We all love writing, and we all cover different topics and items and areas – from music, to gaming, to food, to parenting, to film, to theatre – the list is honestly, endless. Regardless of what you love writing about, there will always be someone interested in what you have to say, and vice versa – there will always be something out there that you’ll be interested in reading.
I’ve written posts that have taken days to complete, that have brought tears to my eyes while writing, that have been contemplated and played with, before I eventually found the right words to say what I wanted to say. I’ve spent hours taking photos for a post, before uploading them to my laptop and finding that I hated every single photo from that day. I’ve had posts sit in my drafts for weeks, struggling to find the confidence to actually publish the post.
I personally believe that everyone should write – freedom of expression and freedom of speech is a wonderful thing that we should all take advantage of – but that doesn’t make it an easy task, at all. Blogging isn’t for everyone, a part of ‘us’ goes into each of our posts before we eventually hit publish, and that should most definitely be acknowledged.
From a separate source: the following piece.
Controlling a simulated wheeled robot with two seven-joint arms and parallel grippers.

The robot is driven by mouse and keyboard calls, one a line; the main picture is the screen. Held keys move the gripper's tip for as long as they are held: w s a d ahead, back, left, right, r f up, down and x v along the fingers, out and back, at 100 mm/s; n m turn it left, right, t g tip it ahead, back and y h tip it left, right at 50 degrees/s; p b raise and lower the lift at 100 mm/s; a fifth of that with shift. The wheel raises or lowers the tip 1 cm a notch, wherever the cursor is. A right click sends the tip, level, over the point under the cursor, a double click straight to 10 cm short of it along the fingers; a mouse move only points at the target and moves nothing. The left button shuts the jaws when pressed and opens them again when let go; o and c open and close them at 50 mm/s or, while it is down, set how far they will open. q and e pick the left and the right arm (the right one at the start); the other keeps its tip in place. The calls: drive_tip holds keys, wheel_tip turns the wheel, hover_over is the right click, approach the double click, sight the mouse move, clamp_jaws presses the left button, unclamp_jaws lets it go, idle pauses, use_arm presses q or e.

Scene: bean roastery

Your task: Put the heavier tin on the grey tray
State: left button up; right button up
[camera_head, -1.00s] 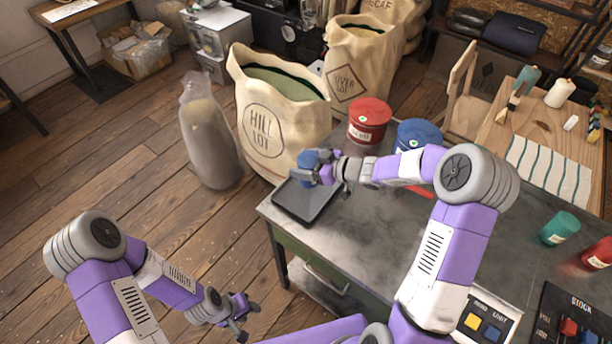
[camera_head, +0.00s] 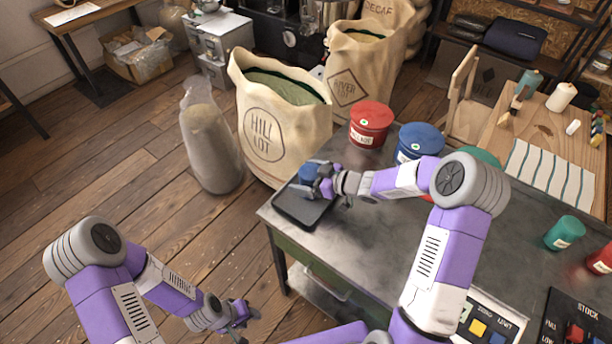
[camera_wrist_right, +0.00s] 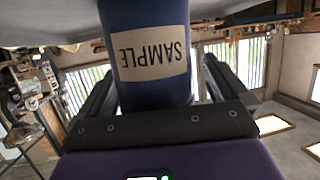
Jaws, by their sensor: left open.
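A small blue tin (camera_head: 309,172) is between the fingers of my right gripper (camera_head: 326,184), at the back part of the grey tray (camera_head: 297,211). I cannot tell whether its base touches the tray. In the right wrist view the blue tin (camera_wrist_right: 150,75) shows an upside-down SAMPLE label, with a dark finger on each side. A teal tin (camera_head: 564,233) and a small red tin (camera_head: 600,256) stand at the right of the table. My left gripper (camera_head: 243,314) is open and empty, low over the floor, left of the table.
Large red (camera_head: 370,125) and blue (camera_head: 418,142) canisters stand along the table's back edge, with a green one (camera_head: 485,157) partly hidden by my right arm. Button panels lie at the front right. A HILL LOT sack (camera_head: 265,135) stands close behind the tray. The table's middle is clear.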

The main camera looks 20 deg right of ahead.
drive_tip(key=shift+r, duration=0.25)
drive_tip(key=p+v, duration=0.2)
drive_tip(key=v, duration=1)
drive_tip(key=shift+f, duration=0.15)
If I could change one way people think about blogging, it would be the idea that we’re all in it for the money, that we all want to be rich and famous from blogging, and that internet stardom is one day away. I love writing posts, I put a huge amount of effort into my blog as a whole, and I love it now just as much as I would if I ever became ‘famous’ as a result of it.
What’s one assumption about blogging you’re sick of hearing? If you could change the way people think of the blogosphere, what would you change?